- [EXERCISE]:
Can you transcribe the data exactly? Leave the pictures out.

- [RAW DATA]:

● ● ● ● ● ● ●

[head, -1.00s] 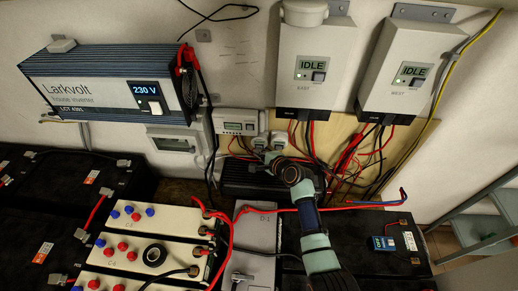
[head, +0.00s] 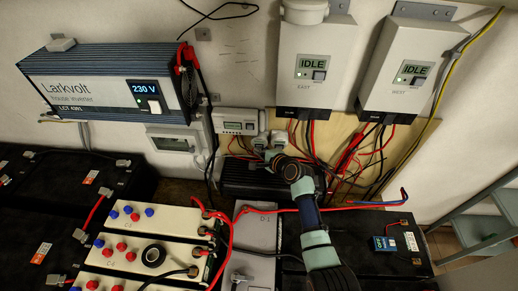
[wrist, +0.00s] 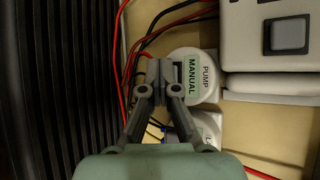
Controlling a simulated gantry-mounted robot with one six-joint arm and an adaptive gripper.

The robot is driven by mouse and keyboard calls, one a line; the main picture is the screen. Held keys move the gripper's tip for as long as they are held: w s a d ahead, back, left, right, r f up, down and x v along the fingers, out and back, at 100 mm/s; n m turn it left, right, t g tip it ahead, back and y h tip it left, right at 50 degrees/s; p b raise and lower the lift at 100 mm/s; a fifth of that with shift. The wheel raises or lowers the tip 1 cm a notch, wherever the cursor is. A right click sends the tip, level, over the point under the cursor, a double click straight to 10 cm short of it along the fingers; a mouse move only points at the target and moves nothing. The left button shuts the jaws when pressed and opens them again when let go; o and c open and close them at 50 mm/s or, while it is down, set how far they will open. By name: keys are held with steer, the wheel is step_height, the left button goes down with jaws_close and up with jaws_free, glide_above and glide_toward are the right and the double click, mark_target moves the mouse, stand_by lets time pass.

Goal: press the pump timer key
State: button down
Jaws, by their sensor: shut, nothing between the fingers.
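The pump timer (wrist: 207,75) is a round white unit in the wrist view, marked PUMP, with a green-edged MANUAL label (wrist: 192,76). In the head view it is the left one of two small round units (head: 259,141). My gripper (wrist: 160,72) is shut and empty, its fingertips close beside the MANUAL side of the timer. I cannot tell whether they touch it. In the head view my gripper (head: 268,154) is just below the round units and partly covers them.
A second round white unit (wrist: 209,124) sits beside the timer, partly hidden by my gripper. A white controller (head: 237,121) with a grey button is close by. A black finned box (head: 235,178) lies below. Red and black cables (head: 313,140) hang at the right.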

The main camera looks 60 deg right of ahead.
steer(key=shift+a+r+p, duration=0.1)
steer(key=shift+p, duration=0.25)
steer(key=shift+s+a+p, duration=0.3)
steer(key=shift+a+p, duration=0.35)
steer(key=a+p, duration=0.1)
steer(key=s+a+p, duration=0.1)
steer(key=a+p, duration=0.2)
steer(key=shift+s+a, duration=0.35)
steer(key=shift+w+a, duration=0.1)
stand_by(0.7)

● ● ● ● ● ● ●

- [EXERCISE RESULT]:
[head, -1.00s] 
[head, +0.00s] 
[wrist, +0.00s] 
Controlling a simulated gantry-mounted robot with one six-joint arm and an adaptive gripper.

The robot is driven by mouse and keyboard calls, one a line; the main picture is the screen. Held keys move the gripper's tip for as long as they are held: w s a d ahead, back, left, right, r f up, down and x v along the fingers, out and back, at 100 mm/s; n m turn it left, right, t g tip it ahead, back and y h tip it left, right at 50 degrees/s; p b raise and lower the lift at 100 mm/s; a fifth of that with shift. The wheel raises or lowers the tip 1 cm a notch, wherever the cursor is. A right click sends the tip, level, over the point under the cursor, a double click straight to 10 cm short of it along the fingers; a mouse move only points at the target and moves nothing. The left button shuts the jaws when pressed and opens them again when let go; o and c open and close them at 50 mm/s or, while it is down, set how far they will open. By name: keys are held with steer, the wheel is step_height, the left button goes down with jaws_close and up with jaws_free, glide_above and glide_toward are the right and the double click, mark_target moves the mouse, stand_by lets time pass.

Goal: press the pump timer key
State: button down
Jaws, by their sensor: shut, nothing between the fingers.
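The pump timer (wrist: 207,75) is a round white unit in the wrist view, marked PUMP, with a green-edged MANUAL label (wrist: 192,76). In the head view it is the left one of two small round units (head: 259,141). My gripper (wrist: 160,72) is shut and empty, its fingertips close beside the MANUAL side of the timer. I cannot tell whether they touch it. In the head view my gripper (head: 268,154) is just below the round units and partly covers them.
A second round white unit (wrist: 209,124) sits beside the timer, partly hidden by my gripper. A white controller (head: 237,121) with a grey button is close by. A black finned box (head: 235,178) lies below. Red and black cables (head: 313,140) hang at the right.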

The main camera looks 60 deg right of ahead.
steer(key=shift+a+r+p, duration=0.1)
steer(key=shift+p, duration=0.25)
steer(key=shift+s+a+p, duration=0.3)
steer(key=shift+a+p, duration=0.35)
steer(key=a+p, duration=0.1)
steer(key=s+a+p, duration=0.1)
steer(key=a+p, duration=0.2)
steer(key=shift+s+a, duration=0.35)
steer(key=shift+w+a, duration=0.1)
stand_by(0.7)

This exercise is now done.